Whatever happens to Weinstein will have an impact on the #MeToo and Time’s Up movements, as well as broader Hollywood corporate culture, which has been on high alert since the first allegations surfaced in late 2017.
Will Apple emerge as an acquisitions force?
Apple can do whatever it wants – it became the world’s first trillion-dollar company in August. Watching both Netflix and Amazon Studios shift their focus from acquisitions to original content, Apple can deploy its vast wealth into original content from the get-go. To that end, it has been assembling a pipeline that includes Steven Spielberg’s Amazing Stories sci-fi anthology, and projects with Reese Witherspoon and Jennifer Aniston.
On the acquisitions front, Apple will need to buy content to bolster the line-up and make those inevitable content bundle deals on the iPhone even more appealing. For at least two years now, industry observers have been assuring press behind the scenes that Apple would be a major player at the next film market. So far it hasn’t happened, but if Apple’s film buyers sees something they want in Sundance or beyond, they won’t have a problem getting the wallet out.
The entertainment business has been sufficiently mercurial of late, so predictions are challenging. The reality with Apple is it has been relatively restrained, so all eyes will be on its first creations when they hit the screens in 2019.
Elsewhere, Google-owned YouTube recently acquired Alonso Ruizpalacios’ heist movie Museo starring Gael Garcia Bernal and head of original content Susanne Daniels said the tech giant’s first Spanish-language YouTube Original movie was a taste of things to come. Key will be how the company’s new original content strategy will play out with viewers as it pulls away from the subscription model. Embattled Facebook’s Facebook Watch launched over a year ago and some of its original shows are attracting audiences. Like Apple, it pledged a $1bn content acquisition drive in 2018, so watch this space.
Will the Cannes-Netflix impasse be resolved?
With four months to go until the Cannes Film Festival unveils its 2019 Official Selection, the debate over whether Netflix should or will be absent from the event for a second-year running is likely to hit a crescendo once again this spring.
Having lost out on programming Alfonso Cuaron’s ROMA and Orson Welles’s The Other Side Of The Wind in 2018, festival delegate general Thierry Frémaux may be wondering whether he will have to pass on Cannes habitué Martin Scorsese’s upcoming Netflix-backed The Irishman too. Frémaux has said he is “neither pro or against Netflix” and hinted that he believes the festival needs to adjust to the times in interviews since the May 2018 edition.
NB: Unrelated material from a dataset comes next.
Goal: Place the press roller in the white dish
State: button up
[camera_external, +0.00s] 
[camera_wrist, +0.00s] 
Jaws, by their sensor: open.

He will have a tough time on his hands, however, convincing the festival board and France’s powerful exhibition lobby to open the door to Netflix without the streaming giant guaranteeing theatrical releases for its films in Competition.
In the meantime, France’s strict chronology laws demanding a three-year window between a film’s theatrical release and its distribution on a streaming platform will be softened in early 2019 but it is unlikely the current window will be shortened enough to convince Netflix to forego a digital premiere in return for a shot at the Cannes Palme d’Or.
In addition, the experiences of arthouse cinemas in the UK – where there are no official media windows – in late 2018 around the release of ROMA suggest that Netflix is reluctant to release films theatrically even when no restrictions exist. Only a handful of venues were granted permission to show the film in the UK. It seems unlikely a Cannes truce is on the cards for 2019.
What’s the next step for the #MeToo and Time’s Up movements?
The momentum ignited by the #MeToo movement, the Time’s Up organisation, and the French-originated 50/50 by 2020, has succeeded in ensuring the awareness of sexual harassment against women – and men – is now sky high in every office and film set around the world.
But the fight back against sexual harassment is just one prong of the continuing drive to achieve gender equality in every corner of the industry (and society). The momentum must now be transformed into a true division of resources to give women an equal opportunity to have their films developed, financed, distributed, marketed, selected, written about and shown at top festivals around the world.
One game-changing move would be to ensure proper childcare support is in place for all women working in all offices and on all film sets. That would certainly help to increase the number of films directed by women in festival line-ups, best picture shortlists and on big and small screens.
How will Brexit affect the international film industry?
As the UK toils with the looming Brexit process, the global business is still figuring out exactly how the country’s departure from the European Union (scheduled for March 29, 2019) will impact interactions with the UK. One thing is clear, the devaluing of the British pound against the US dollar and the Euro has made inward production investment into the UK even more appealing. Spend on film and TV production in the country hit a record £1.9bn in 2017, and the combination of the UK tax credit and the decline of its currency have made the UK one of the world’s primary destinations for film shoots. Growing demand will need to be met with expanded studio space, however, and the country is now scrambling to push forward several major studio developments.
The precise nature of the UK’s deal with the EU once it departs is still being worked out (if any deal is to be struck at all), so the international impact won’t be clear for a while. The transitional period (which will last until at least December 31, 2020) should provide some form of respite, but there are concerns about how workers, in particular, will be affected.
Recently, the UK Screen Alliance, the trade body representing UK VFX, post-production and animation industries, issued a statement saying that the government’s proposed post-Brexit immigration bill, which would include a minimum salary threshold of £30,000 for foreign workers, would be “disastrous”.
Earlier in the year, the Creative Industries Federation published a report saying that 80% of the UK’s Creative Industries are “not confident that Britain will maintain its leading global reputation post-Brexit”, while 40% said a ‘No deal’ outcome would harm their business’ ability to export.